The big problem with the Chosen One trope is whether you introduced anyone to Choose him.
Who is this person? What is his character? What are his motives in choosing someone? Did he set up the situation to require a Chosen One, and if so, why? How wisely would he go about it? Is he even human? Or a rational being equivalent to human?2
The missing parts are a sign of a plot device plopped in the middle of the story, where they are hard to miss. And this one is generally used as a way of evading the hard work of writing.
Why is this character the main character? He’s the Chosen One?
Why is he pursuing the Evil Overlord? He’s the Chosen One?
What drives him to risk his life without reward? He’s the Chosen One?
Why does everyone support him? He’s the Chosen One?
I read a fantasy once in which a wizard had, long ago, described who was needed to do something, the main character had been deliberately set up to fit the conditions (shoved into a body of water, for instance), and a wizard in his day asked him (after he survived doing it) to consider his fate as the chosen instrument. He cheerfully explained that the long-ago wizard would have considered such things, foreseeing them in his crystal ball, and set up the conditions such that they would set up the right person anyway.

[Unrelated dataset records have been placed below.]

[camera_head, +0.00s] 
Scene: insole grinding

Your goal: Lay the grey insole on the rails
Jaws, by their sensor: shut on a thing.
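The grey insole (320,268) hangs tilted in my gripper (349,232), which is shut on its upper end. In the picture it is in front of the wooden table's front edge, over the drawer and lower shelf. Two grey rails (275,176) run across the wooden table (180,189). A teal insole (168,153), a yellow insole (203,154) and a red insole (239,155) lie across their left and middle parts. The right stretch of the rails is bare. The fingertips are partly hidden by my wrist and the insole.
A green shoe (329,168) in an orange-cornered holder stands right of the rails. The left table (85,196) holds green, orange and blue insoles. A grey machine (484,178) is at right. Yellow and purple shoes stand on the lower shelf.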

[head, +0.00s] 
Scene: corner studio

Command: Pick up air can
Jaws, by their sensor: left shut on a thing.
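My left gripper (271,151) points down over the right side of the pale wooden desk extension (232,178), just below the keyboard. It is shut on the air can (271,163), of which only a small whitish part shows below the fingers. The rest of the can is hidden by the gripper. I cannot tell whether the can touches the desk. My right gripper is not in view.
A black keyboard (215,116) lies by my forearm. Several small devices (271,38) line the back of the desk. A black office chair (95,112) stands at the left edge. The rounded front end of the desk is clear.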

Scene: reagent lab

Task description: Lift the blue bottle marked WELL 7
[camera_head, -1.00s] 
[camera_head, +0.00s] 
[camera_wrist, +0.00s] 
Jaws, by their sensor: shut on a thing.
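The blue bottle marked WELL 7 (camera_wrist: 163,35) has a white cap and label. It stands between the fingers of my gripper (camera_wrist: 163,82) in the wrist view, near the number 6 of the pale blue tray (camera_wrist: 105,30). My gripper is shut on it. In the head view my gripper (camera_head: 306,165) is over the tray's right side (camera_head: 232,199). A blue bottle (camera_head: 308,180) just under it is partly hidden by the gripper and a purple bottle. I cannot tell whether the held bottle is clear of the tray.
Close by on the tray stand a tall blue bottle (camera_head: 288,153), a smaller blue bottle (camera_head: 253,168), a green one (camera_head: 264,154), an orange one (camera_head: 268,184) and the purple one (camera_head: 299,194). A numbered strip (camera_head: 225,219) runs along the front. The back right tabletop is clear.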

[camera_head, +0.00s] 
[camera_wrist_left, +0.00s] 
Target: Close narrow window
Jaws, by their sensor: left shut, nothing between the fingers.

This is better than most, but it doesn’t lean into the issue the way it should. Why did the wizard chose this one? What made him suited more than anyone else? Why does he blandly accept this fate?
Even having him be affected by the thing that he did would have worked better. Perhaps he passed through a liminal region with all that implies. Though it would not answer all the questions, it would clear up some.
Harry Potter being called “The Chosen One” is not so bad because it’s clear that someone just dreamed it up. Still, it would be better if someone actually pointed out that calling him that without the idea of who chose him is silly.
This is one of the chief uses of that hoary cliche, the prophecy. The problem is that many people use the prophecy without remembering that it is inspired speech. Who inspired it? With what motives? For what purpose? That’s the Chooser of the One.
The more the Chooser of the One stays off stage, the more important it is to depict the Choice as wise. If Odin shows up at a wedding, drives a sword into a tree, and tells everyone that the man who pulls it out gets it -- well, it’s Odin. He’s probably out to cause trouble and war. He’s not known as the Necromancer for nothing.
If the age-old sword was destined for the hand of the farm boy, and he defeats the dragon, the old warriors who guarded him on the way can give him a side eye and ask about his fighting style, only to learn that the sword guided him in it, and his lack of knowledge was the only thing that let him not fight against its ancient teachings -- perhaps not so good as modern for battles, but much wiser for dragons -- and thus was the wisdom of the sword’s forger revealed.
If at the last moment, the young farmer’s lad realizes that all his companions had axes to grind in the civil war, and that he must act without consulting them because he alone just wants the war to end, so that he uses the mysterious Celestial Pearl -- the celestial wisdom behind choosing him is revealed.
Such are the complications.



I "asked" the person who chose my Chosen One why he made that choice, and the cold bastard said, "We needed someone who had enough talent to do it without much training, and no connections to protect him; someone we hadn't invested in, because we were pretty sure we'd end up having to kill him, and that would be wasteful."
I think by the point in the WIP that I've reached, the Chosen One knows this; and it will flavor his reaction to Cold Bastard suddenly being in need of rescue.... (He will do it anyway, because he's that kind of person. But he may take the opportunity to try to extort something while he's got Cold Bastard over the barrel, and I can't blame him.)
I wonder if the lack of specificity in the identity of the Choser is an ambivalence towards divine authority in many a modern mindset. Safer to leave it obscure and let the reader decide whether God is real or not.